United Pet Supply, Inc. v. City of Chattanooga
921 F. Supp. 2d 835
E.D. Tenn.2013Background
- Plaintiff United Pet Supply, Inc. operated a pet store in Hamilton Place Mall, Chattanooga, Tennessee.
- McKamey Animal Care (ACT) and its employees Walsh, Nicholson, and Hurn enforced city codes as animal control, issuing and revoking pet dealer permits.
- On June 15, 2010, ACT and state and city officials seized animals, records, and Plaintiff’s city permit from the Pet Shop.
- Plaintiff sought circuit court injunctive relief; the city court later ruled on permit-related issues, with conflicting procedural outcomes.
- City Code § 7-34(e) limits ACT’s discretion to revoke permits; the complaint alleges no pre-deprivation hearing.
- City amended City Code later to create an Animal Control Board, reducing ACT’s role in permitting questions.
Issues
| Issue | Plaintiff's Argument | Defendant's Argument | Held |
|---|---|---|---|
| Procedural due process protection for permit revocation | Petitioner had a protected property interest in the permit. | City Code did not create a clear pre-deprivation process. | Parratt/Mathews analysis applied; due process violated for permit revocation. |
| Due process for seizure of animals | Animals were seized without pre-deprivation hearing. | Seizure authorized by City Code under regulatory scheme. | Mathews factors favor pre-deprivation hearing; violation found for animal seizure. |
| Fourth Amendment applicability to search and seizure | Search and seizure without warrant/consent violated Fourth Amendment. | Regulatory inspections may justify warrantless searches under pervasively regulated business doctrine. | Complaint supports Fourth Amendment violation for search; seizure of animals/records also violated. |
| Qualified immunity and official-capacity liability | Officers violated clearly established rights; immunity not justified. | Potential immunity due to role of nonprofit McKamey and procedural posture. | Qualified immunity not granted to individuals or McKamey; rights clearly established. |
| State-law claims (Tennessee Constitution, abuse of process, conversion, tortious interference) | State-law claims independently viable. | Claims not cognizable or adequately alleged. | Tennessee constitution claims, tortious interference with business and contract dismissed; abuse of process and conversion partially allowed. |
Key Cases Cited
- Parratt v. Taylor, 451 U.S. 527 (U.S. 1981) (established/post-deprivation remedy rule in improper deprivation scenarios)
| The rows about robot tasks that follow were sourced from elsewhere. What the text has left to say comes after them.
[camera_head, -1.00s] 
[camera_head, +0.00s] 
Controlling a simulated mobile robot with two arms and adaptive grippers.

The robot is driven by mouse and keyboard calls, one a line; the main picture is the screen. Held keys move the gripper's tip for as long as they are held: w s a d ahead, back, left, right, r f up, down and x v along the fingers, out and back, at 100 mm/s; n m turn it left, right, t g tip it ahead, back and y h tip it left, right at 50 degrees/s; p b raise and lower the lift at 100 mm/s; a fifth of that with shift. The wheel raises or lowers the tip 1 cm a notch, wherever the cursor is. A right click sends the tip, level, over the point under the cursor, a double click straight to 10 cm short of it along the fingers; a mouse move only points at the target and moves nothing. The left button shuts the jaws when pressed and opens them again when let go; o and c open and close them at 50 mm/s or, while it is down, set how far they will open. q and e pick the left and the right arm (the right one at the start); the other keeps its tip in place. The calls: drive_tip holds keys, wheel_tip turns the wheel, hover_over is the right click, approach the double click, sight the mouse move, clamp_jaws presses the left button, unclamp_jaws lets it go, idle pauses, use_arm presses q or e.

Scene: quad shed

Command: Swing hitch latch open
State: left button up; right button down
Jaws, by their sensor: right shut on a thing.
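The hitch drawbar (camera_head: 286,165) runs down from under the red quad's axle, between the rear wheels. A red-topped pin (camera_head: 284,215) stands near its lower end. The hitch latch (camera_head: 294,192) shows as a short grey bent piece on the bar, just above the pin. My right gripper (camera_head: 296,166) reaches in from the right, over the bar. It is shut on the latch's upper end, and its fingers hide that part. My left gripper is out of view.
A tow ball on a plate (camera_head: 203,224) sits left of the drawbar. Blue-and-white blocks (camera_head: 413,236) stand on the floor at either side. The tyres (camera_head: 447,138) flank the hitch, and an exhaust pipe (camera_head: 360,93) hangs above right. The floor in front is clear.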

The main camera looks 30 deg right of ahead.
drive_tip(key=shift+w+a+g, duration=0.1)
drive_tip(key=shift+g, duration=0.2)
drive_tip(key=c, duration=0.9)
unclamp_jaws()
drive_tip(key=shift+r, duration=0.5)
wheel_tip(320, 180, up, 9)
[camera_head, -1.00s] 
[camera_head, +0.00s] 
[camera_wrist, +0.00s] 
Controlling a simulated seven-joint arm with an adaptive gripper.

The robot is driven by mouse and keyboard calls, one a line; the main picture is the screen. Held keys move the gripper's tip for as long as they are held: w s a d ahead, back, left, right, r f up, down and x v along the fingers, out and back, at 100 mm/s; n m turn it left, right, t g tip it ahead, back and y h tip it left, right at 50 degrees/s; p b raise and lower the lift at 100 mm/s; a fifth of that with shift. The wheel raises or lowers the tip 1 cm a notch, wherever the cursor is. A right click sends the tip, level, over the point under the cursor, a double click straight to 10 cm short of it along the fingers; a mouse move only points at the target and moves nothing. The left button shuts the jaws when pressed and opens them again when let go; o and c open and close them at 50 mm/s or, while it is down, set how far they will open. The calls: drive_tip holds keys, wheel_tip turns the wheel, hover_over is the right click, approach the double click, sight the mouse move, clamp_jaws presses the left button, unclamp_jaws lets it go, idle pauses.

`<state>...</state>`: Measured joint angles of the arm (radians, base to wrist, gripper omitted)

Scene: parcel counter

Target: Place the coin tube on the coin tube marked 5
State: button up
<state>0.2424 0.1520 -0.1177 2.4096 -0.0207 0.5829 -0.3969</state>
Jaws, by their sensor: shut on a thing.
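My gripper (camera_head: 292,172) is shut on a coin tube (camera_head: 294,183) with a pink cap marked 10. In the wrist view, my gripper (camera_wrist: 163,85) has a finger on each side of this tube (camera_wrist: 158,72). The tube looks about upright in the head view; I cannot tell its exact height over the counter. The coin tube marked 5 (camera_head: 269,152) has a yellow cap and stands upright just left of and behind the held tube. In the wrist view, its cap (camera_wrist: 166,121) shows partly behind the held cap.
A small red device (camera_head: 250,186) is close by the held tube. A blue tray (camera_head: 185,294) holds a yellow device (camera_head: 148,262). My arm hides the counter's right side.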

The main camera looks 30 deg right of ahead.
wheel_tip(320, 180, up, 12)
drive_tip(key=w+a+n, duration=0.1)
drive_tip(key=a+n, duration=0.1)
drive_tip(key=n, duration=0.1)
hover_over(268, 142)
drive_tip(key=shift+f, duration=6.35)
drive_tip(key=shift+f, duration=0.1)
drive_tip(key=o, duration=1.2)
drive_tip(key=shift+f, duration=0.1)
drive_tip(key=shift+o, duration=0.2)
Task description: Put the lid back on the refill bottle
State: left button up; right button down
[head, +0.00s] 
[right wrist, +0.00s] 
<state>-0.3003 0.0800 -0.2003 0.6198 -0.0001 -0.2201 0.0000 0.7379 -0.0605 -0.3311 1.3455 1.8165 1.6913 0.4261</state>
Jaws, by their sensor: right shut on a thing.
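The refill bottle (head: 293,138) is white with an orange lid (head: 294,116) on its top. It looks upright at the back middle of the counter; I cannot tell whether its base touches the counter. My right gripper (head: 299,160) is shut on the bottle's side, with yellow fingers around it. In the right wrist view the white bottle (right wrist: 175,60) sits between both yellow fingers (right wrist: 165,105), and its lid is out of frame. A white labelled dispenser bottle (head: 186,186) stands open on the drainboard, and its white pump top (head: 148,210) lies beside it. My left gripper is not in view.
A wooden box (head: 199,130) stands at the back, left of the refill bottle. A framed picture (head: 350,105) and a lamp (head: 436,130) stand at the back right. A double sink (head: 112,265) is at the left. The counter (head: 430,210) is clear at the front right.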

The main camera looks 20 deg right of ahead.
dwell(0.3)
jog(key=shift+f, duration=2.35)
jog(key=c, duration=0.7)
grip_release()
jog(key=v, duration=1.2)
- Zinermon v. Burch, 494 U.S. 113 (U.S. 1990) (pre-deprivation safeguards may be required even with established procedures)
- Mathews v. Eldridge, 424 U.S. 319 (U.S. 1976) (three-factor test for due-process adequacy of procedures)
- New York v. Burger, 482 U.S. 691 (U.S. 1987) (pervasively regulated businesses may have warrantless inspections with limits)
- Brentwood Academy v. Tennessee Secondary School Athletic Ass’n, 442 F.3d 410 (6th Cir. 2006) (immunity/role of nonprofit organizations in public functions)
- Branson, 21 F.3d 113 (6th Cir. 1994) (pervasive government interest standard for commercial inspections)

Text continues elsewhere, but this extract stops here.